Free Will Exists, Even Though Our Brains Know What We're Going To Do Before We Do It
Scientists have vehemently argued the theory that free will is simply an illusion, and that our brain's activity predicts our behavior before it even happens, sounding eerily similar to Tom Cruise’s movie Minority Report. But the researchers from Georgia State University have a new compelling study that sheds light on the inaccuracies of such a claim. They published their free-thinking findings in the journal Cognition.
If we believed that our lives were completely laid out before us and out of our control, the value of our moral responsibilities would come under question. For example, if I already knew that I'd eventually end up at the same place, I won't have to adhere to the same laws I thought I once did, believing my fate is written.
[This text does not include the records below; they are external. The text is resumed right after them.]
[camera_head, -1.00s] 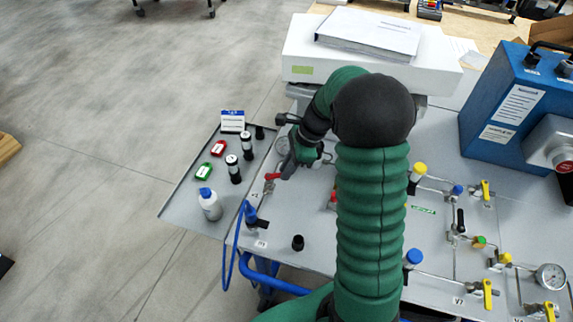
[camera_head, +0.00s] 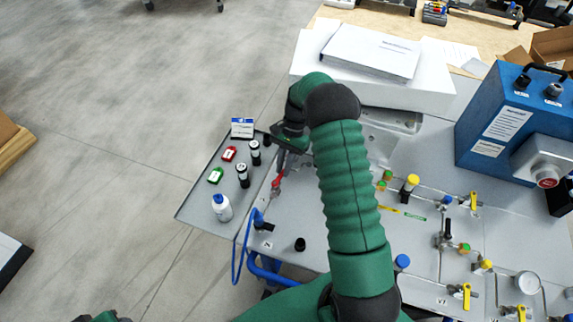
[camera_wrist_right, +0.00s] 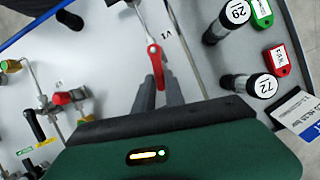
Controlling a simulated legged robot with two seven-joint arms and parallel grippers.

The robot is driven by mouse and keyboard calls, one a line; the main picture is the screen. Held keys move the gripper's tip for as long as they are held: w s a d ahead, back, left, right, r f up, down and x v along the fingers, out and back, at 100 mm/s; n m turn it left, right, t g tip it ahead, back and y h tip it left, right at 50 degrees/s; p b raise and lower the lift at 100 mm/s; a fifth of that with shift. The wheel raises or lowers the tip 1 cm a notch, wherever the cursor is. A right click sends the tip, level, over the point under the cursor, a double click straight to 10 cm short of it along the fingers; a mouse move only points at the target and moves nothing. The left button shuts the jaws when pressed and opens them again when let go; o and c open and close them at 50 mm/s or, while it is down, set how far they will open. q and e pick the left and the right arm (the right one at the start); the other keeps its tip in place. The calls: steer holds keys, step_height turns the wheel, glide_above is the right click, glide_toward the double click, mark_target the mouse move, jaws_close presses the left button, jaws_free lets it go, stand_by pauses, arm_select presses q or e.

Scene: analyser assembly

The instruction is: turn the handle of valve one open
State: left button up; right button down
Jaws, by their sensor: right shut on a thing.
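Valve one's red handle (camera_head: 277,181) is at the left part of the grey panel (camera_head: 312,215). In the right wrist view the red handle (camera_wrist_right: 154,58) lies roughly in line with its metal pipe, beside a "V1" label (camera_wrist_right: 167,38). My right gripper (camera_head: 279,170) reaches down to it from behind. In the right wrist view its two fingers (camera_wrist_right: 158,88) are on either side of the handle's end and shut on it. The fingertips are small and partly hidden in the head view.
A side tray (camera_head: 197,210) left of the handle holds a white bottle (camera_head: 221,207), black cylinders (camera_head: 242,175) and red and green tags. A blue hose (camera_head: 240,250) hangs at the panel's front-left edge. Yellow-handled valves (camera_head: 466,296) stand to the right, by a blue box (camera_head: 500,125).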

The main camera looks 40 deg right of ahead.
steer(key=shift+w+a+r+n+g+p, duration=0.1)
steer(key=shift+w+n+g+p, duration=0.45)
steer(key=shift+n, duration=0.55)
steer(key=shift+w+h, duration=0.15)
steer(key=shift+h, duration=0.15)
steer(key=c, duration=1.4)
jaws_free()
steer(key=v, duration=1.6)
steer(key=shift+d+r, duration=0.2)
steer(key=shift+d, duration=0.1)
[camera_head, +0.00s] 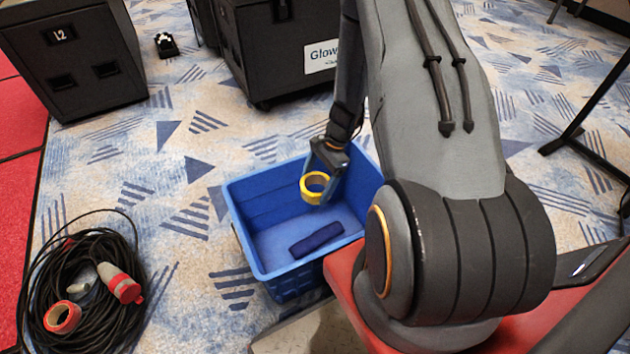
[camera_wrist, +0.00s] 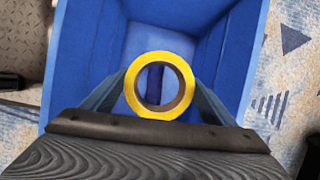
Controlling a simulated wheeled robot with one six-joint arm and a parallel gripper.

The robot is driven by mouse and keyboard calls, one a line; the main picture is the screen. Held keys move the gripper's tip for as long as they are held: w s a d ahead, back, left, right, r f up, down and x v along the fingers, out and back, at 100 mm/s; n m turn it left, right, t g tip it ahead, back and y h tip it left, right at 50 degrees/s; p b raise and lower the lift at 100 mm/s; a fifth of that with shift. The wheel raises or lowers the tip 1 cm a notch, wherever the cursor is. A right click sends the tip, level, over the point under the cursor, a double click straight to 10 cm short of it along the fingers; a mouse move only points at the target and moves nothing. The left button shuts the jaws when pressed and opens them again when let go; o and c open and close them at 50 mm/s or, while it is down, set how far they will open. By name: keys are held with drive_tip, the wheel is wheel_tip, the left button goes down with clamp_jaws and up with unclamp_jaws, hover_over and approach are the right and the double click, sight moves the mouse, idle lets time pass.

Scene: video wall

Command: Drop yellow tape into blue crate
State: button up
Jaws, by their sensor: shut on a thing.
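The yellow tape (camera_head: 316,186) is a ring-shaped roll held between the fingers of my gripper (camera_head: 322,178), over the inside of the blue crate (camera_head: 247,252). In the wrist view the tape (camera_wrist: 160,114) sits between the two fingers of my gripper (camera_wrist: 160,100), with its hole facing the camera. The blue crate (camera_wrist: 84,60) spreads out below it. A dark blue object (camera_head: 316,240) lies on the crate floor; part of it shows through the tape's hole in the wrist view. How high the tape is above the crate floor is hard to tell.
A black stand leg (camera_head: 590,110) is at right. Carpet between is clear.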

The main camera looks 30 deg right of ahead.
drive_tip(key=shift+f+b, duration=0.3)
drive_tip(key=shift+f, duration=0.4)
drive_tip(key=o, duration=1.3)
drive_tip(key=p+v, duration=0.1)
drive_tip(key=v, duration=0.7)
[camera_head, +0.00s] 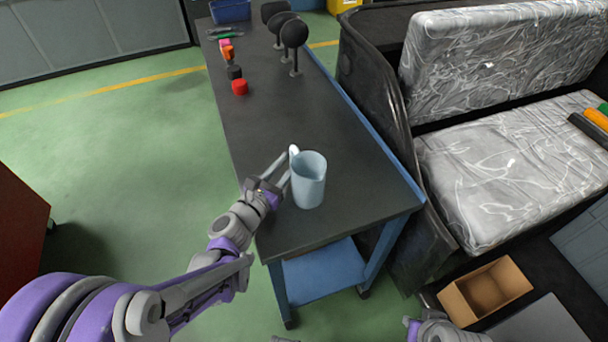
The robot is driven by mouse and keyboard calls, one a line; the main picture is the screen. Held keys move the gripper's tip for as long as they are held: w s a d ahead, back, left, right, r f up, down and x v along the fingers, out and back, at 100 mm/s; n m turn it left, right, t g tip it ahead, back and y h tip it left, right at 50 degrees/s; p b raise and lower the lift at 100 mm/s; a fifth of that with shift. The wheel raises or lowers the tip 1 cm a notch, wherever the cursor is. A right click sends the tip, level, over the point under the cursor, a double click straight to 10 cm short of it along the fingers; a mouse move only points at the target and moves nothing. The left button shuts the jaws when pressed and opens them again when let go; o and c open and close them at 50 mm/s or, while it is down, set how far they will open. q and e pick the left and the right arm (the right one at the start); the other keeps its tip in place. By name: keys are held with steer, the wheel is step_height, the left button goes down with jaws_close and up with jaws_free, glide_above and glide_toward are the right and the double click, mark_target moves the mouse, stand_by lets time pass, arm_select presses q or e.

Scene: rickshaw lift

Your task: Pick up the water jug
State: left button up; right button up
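The water jug (311,184) is a pale blue, open-topped vessel. It stands upright on the near part of the dark tabletop (300,115). Its whitish handle (293,150) is on its far left side. My left gripper (283,168) reaches in from the left, low over the table. Its two fingers are spread apart, with the tips close to the handle and the jug's left wall. I cannot tell whether they touch it. Part of my right arm shows at the bottom edge, but its gripper is not clearly visible.
Red, black, orange and pink pieces, including a red one (239,87), lie farther along the table. Several black round-headed stands (294,36) and a blue bin (230,10) are behind them. A silvery-cushioned rickshaw seat (515,165) borders the right. A cardboard box (485,291) sits lower right.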

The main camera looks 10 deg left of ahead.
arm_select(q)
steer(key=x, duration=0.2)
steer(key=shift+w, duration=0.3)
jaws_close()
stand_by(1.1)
If I will eventually face doom, then there's nothing I can do about it. "This paper breaks new ground," Joshua Knobe, a philosopher at Yale University who has studied people's thinking about free will, told NewScientist. "But this study suggests that whatever it is that we find threatening to free will, it isn't neuroscience."
The study was based on a view called "willusionism," which is the theory that people can reject "free will" if it's shown that it's an illusion brought on by predicting what the brain is going to do. Researcher and experimental philosopher Eddy Nahmias from Georgia State University, and his colleagues borrowed the idea from neuroscientists and philosopher Sam Harris, who argues science can answer moral questions. "If determinism is true, the future is set — and this includes all our future states of mind and our subsequent behavior," Harris said in one of his books.
The research team took the theory of determination and decided to study the reactions of 278 people. They were given a futuristic story about a woman who wears a special skull cap that images her brain and predicts with 100 percent accuracy her future predictions, even how she'll vote.
When people stop believing they have their own free will, they are more likely to cheat and less inclined to punish others who commit wrongs. Using this knowledge, the research team asked if Jill could vote with her own free will. A surprising 92 percent of participants said she would. However, when researchers gave her a new story about a skull cap that could manipulate her choices, most participants said Jill didn’t have a free will to vote.
"People don't have detailed metaphysical views about what underlies free will," Nahmias said. "What people care about is that their own conscious reasoning makes a difference to their behavior — and nothing in neuroscience suggests it doesn't."